July 5, 2018
Coyote Sunrise
Coyote Sunrise
It’s June 17, getting close to the longest day of the year, but there is not a hint of dawn in the northeastern sky.  It’s a Sunday morning, too, so there’s not a soul on the streets, nor any cars.  I roll up to the stop light at Hayden and Osborn.  It’s red, of course, and I glance impatiently at my watch, knowing I’m running a little late to meet up with the Sonoran Desert Tortoise field trip meeting out on the Tonto at 5:00 am.  My watch says 4:05.

As I lift my gaze, hoping for green, he emerges from the shadows across Hayden and saunters toward me, against the light.  Saunters!  I smile to myself.  The red light gives him no pause.  He owns the city.  Perhaps the whole country.  His gait, classic and so familiar, smacks of nonchalance and entitlement.  There are those, scientists among them, who think his kind will inherit the planet if the dotard or Little Rocket Man launch us into nuclear dystopia.

It has rained on the Tonto overnight, remnants of an early hurricane tracking up the Pacific along Mexico’s west coast.  It’s been ninety-six days since our last measurable precipitation.  There are also those, of course, who think we may already be in an environmental dystopia triggered by global warming.  The tortoises come out of estivation when the monsoon begins, needing to drink before eating, hydration necessary for the digestion of their browse.  But these clouds and this humidity may be just a tease, and Arizona’s so-called “second spring” won’t arrive until August.

The light goes green, but I wait a moment and watch as the Coyote passes by.  He never looks my way, even as I accelerate around the corner and he saunters on toward the Scottsdale Greenbelt.  I arrive on time to meet the group.  We find puddles in the washes and the Resurrection Fern already green.  Though everything else is withered and desiccated, the desert is alive with sign and we enjoy a very special day on the Tonto.  We find three tortoises, one a male out in the open, dried grasses protruding from his beak, and he pauses for photographs in that inimitable way of his kind, one elephantine foot suspended atop a stick.

We encounter birds, but no mammals, human or otherwise.  Still, from scat, nests, and tracks, here is what we know has passed before us through the night:   Desert Cottontail, Harris’s Antelope Squirrel, Coyote, Bobcat, Mule Deer, Javelina (Collared Peccary), and Pack Rat (White-throated Woodrat).  We have close encounters with Black-tailed Gnatcatcher and Ash-throated Flycatcher, both species paired up, the latter feasting on the blood red Saguaro fruit that seems to be everywhere, a proliferation that is perhaps a survival technique of this cactus in times of drought.
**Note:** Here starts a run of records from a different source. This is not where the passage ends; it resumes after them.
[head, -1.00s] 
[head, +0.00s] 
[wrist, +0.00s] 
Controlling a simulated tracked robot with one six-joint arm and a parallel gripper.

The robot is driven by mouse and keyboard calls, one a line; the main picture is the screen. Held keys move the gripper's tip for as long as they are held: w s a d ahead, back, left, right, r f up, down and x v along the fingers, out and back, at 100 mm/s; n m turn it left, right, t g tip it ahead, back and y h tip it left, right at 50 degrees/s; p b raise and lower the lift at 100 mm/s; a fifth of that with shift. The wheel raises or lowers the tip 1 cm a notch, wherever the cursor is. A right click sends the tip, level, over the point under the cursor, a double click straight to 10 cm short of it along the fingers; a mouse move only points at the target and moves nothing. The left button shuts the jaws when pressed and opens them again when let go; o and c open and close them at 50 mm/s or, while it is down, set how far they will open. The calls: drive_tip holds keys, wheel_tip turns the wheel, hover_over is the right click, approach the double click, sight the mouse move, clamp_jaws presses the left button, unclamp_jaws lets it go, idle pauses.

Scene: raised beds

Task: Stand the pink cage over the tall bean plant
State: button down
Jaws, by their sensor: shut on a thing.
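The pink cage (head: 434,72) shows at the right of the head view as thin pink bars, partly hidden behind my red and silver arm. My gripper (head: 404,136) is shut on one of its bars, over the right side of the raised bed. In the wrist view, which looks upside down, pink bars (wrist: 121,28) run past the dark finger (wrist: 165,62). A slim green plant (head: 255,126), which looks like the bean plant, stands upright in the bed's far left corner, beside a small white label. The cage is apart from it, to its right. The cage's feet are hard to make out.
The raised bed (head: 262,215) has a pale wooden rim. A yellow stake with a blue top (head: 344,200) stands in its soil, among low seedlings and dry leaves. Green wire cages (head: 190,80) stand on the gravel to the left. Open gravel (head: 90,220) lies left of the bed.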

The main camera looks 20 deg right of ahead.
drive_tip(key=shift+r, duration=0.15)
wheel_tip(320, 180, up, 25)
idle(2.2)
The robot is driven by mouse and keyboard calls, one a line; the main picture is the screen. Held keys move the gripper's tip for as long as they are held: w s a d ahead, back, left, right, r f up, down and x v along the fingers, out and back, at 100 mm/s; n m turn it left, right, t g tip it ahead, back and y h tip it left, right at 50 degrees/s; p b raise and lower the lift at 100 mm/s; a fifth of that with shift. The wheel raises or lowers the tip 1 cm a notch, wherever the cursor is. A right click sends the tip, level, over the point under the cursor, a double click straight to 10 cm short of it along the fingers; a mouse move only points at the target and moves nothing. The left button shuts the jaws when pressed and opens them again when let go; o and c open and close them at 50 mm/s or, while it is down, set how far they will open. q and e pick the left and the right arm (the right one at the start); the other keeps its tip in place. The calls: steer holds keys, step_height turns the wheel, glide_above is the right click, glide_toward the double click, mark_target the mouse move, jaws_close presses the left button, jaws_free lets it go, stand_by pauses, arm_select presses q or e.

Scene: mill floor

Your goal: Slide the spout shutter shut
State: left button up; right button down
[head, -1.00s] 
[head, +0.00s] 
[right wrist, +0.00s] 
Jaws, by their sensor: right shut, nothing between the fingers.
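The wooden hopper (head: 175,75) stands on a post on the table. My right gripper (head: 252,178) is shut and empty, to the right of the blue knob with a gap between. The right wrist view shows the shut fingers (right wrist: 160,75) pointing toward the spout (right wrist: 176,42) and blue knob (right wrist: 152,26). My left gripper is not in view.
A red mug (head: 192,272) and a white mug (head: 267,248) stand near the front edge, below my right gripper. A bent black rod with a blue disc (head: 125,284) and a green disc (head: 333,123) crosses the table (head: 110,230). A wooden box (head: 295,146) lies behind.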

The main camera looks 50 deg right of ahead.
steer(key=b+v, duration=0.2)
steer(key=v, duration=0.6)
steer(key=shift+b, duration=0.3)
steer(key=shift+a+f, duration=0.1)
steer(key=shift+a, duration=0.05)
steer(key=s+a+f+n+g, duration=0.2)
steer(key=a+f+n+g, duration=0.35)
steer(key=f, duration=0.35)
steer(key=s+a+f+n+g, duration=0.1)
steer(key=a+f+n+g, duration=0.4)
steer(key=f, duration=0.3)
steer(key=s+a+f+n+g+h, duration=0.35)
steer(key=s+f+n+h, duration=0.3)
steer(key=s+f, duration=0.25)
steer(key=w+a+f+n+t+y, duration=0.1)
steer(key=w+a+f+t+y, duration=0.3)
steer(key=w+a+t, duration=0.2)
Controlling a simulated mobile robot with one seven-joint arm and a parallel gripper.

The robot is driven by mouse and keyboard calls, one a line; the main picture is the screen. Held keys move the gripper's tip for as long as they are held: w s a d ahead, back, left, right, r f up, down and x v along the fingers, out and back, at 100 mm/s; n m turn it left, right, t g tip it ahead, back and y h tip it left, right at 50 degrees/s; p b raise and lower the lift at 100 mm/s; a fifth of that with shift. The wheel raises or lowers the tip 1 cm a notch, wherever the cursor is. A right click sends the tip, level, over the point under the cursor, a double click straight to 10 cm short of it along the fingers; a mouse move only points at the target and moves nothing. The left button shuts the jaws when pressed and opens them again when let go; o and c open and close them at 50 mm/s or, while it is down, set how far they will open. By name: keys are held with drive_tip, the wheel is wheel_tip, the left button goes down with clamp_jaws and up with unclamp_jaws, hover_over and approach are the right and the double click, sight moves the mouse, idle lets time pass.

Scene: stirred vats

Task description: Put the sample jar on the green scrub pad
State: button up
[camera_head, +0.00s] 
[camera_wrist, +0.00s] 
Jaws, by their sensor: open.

One person in the group reports a close but fleeting look at a snake with bright red bands—Sonoran Coralsnake or Sonoran Mountain Kingsnake, and coming out at the end of the hike we spook a Great Horned Owl down the wash ahead of us.  Our target tortoises and these last two sightings, any of them by themselves in fact, would have made this a noteworthy day in the field, yet as I return home and pull into my driveway none of these are in my thoughts.  Like the song that gets stuck in your head, I cannot get the Coyote in the crosswalk before first light off my mind.

There is something about Coyotes.  The way they look.  The way they act.  The way they insinuate themselves into our urban milieu.  The many ways they have survived and filled the gaps left by our arrogant and wanton destruction of other wildlife.  May they forever prosper.